Sure, Macron did. At least before 2022.

Macron welcomed Putin again, in 2019, at the Fort of Brégançon, the Presidential summer retreat on the Mediterranean, where he acknowledged “this great power that is Russia” and offered to build, together, “a new security architecture for our Europe.” He doubled down a week later at a gathering of French Ambassadors. “Pushing Russia away from Europe is a profound strategic error, because we will push Russia either into an isolation that increases tensions or into alliances with other great powers such as China,” Macron said.

I'm not sure if he's repeated it the same terms since though.

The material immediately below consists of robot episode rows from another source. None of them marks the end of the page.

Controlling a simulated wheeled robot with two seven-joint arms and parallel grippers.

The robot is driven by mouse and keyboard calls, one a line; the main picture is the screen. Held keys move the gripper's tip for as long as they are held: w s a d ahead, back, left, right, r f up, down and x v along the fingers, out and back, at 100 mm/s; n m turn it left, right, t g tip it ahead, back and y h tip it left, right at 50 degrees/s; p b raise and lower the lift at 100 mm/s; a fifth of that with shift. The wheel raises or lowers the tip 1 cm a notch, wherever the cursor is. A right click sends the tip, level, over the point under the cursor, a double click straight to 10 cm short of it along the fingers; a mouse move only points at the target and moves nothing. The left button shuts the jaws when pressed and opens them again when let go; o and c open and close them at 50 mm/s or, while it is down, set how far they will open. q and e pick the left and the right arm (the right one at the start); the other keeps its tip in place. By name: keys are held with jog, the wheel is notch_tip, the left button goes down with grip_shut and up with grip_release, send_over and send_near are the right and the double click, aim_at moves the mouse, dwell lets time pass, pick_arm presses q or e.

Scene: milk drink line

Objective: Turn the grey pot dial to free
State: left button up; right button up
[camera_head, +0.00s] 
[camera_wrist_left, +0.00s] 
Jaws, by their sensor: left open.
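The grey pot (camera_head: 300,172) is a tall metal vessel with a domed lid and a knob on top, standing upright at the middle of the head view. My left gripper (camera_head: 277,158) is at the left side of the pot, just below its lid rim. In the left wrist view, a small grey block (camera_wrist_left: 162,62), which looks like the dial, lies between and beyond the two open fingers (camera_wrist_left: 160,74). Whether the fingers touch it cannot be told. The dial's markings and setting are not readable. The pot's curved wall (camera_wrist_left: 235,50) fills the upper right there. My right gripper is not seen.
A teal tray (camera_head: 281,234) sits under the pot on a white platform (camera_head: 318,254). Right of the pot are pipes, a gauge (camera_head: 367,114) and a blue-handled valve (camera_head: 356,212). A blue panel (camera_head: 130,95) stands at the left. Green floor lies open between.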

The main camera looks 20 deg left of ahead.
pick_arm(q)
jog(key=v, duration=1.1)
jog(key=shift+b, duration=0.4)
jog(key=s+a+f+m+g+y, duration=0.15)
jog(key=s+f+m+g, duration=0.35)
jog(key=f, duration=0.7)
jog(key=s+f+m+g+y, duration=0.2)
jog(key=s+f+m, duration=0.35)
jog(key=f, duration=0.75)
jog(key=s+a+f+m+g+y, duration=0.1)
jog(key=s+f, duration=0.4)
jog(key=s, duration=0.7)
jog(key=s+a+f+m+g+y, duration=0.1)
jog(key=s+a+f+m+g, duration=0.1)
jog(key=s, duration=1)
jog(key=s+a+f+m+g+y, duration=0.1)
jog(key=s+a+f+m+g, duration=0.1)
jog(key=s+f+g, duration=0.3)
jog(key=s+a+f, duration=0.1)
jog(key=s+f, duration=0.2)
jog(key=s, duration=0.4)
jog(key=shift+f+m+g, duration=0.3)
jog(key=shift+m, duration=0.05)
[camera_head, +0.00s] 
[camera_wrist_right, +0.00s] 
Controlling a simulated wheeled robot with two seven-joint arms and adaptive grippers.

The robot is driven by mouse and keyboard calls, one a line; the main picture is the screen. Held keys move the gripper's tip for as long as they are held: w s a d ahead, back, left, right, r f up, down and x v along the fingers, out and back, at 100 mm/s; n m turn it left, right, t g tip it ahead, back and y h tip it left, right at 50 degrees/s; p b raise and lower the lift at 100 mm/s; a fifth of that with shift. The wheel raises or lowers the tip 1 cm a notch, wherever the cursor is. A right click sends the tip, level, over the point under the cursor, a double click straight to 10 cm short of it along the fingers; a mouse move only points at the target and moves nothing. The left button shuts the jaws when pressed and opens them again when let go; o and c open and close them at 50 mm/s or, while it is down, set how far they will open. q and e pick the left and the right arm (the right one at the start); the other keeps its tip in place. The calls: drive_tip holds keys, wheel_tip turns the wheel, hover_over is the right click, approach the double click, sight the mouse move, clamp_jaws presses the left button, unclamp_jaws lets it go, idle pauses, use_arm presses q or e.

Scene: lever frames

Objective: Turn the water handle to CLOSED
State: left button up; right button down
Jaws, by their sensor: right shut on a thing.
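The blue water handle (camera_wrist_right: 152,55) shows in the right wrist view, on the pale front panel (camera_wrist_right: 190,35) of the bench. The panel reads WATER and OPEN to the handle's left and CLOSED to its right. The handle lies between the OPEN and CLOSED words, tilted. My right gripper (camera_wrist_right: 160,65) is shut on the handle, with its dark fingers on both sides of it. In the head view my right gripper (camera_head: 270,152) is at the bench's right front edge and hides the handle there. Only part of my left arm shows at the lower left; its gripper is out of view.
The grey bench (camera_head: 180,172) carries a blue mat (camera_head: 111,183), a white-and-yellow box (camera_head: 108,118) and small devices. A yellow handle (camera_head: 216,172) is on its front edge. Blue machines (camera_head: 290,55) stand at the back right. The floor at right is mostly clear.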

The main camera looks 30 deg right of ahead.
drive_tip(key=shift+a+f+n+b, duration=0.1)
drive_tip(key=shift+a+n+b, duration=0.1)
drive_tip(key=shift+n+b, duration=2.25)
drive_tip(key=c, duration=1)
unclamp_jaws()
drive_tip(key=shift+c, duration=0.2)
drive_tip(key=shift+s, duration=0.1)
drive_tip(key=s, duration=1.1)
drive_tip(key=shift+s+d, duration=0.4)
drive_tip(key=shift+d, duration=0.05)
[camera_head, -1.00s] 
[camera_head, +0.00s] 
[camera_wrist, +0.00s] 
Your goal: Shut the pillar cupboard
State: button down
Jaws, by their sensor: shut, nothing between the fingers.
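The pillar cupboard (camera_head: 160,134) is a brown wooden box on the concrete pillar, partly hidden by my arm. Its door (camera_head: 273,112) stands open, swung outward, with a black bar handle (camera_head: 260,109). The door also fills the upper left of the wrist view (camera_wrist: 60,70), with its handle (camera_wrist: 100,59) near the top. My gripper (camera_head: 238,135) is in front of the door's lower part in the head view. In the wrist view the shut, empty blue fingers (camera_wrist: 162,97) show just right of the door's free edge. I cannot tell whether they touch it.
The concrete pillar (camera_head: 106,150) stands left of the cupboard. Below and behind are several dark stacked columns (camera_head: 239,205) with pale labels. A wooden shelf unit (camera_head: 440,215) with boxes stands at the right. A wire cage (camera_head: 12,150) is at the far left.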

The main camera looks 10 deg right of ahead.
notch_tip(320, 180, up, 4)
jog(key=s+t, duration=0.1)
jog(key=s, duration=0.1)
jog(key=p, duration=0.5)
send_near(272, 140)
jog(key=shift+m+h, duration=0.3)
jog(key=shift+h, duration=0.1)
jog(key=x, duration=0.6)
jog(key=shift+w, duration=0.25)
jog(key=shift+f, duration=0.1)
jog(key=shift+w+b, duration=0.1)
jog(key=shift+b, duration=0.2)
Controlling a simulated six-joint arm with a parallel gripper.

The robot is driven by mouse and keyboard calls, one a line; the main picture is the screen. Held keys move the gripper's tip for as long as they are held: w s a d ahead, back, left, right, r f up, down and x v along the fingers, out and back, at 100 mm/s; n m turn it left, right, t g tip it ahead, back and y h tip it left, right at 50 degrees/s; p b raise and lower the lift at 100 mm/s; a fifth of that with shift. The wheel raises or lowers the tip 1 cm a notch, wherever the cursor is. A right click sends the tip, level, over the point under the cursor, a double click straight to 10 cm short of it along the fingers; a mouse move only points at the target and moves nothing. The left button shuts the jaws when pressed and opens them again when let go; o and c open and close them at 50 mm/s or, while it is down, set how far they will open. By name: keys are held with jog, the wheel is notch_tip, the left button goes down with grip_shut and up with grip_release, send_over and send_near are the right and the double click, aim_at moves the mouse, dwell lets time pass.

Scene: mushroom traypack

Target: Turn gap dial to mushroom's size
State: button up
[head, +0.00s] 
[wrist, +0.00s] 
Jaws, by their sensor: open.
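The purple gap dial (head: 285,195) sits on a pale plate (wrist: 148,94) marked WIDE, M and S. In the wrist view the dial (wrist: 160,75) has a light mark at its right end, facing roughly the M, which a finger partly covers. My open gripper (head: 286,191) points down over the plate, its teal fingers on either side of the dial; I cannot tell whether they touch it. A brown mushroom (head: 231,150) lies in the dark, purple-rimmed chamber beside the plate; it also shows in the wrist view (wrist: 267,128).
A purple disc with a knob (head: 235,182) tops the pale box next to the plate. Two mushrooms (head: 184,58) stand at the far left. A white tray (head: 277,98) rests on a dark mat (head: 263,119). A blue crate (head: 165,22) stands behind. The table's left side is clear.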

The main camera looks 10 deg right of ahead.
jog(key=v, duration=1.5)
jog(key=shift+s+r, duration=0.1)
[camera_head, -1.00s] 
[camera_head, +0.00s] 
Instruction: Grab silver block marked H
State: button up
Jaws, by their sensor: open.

As for less powerful politicians, you can include EU's High Representative for Common Foreign and Security Policy Borrell, quoted as saying (in 2021) that the EU has no “interest in pushing Russia and China closer together.” Borrell, in fact, wrote quite a bit about it on that occasion.

Likewise former

German Foreign Minister Heiko Maas warned, in a speech to the Bundestag, that the EU should avoid being heavy-handed with Moscow. “You would be driving Russia and China into each other’s arms, and thereby also be creating the largest economic and military alliance in the world,” he stated.

I'm not sure which politicians (with power) in the US have articulated this, but the "average Joe" also sees the Russia-China ties as a "very serious problem for the US", according to 62% of those asked in a Pew poll this year. (I suppose one can include Trump here as a person of influence at least joking about starting a war between Russia and China--by a false flag operation.) As for the Biden administration, "expressed concern" is probably an understatement when they e.g. Biden told Xi there would be 'consequences' if China were to help Russia in the war in Ukraine. On the other hand, before the invasion Biden sought to downplay the growing Russia-China ties as "nothing new".


Surely, Volodymyr Zelensky himself stressed the importance of Chinese neutrality over the war in his country. Normally quite forceful, Zelensky offers here a nuanced view. Neutrality is still much better to him.

Generally, the main trading partner for China seems USA when Russia is making only one tenth of that. This may explain why China tries to keep relations balanced.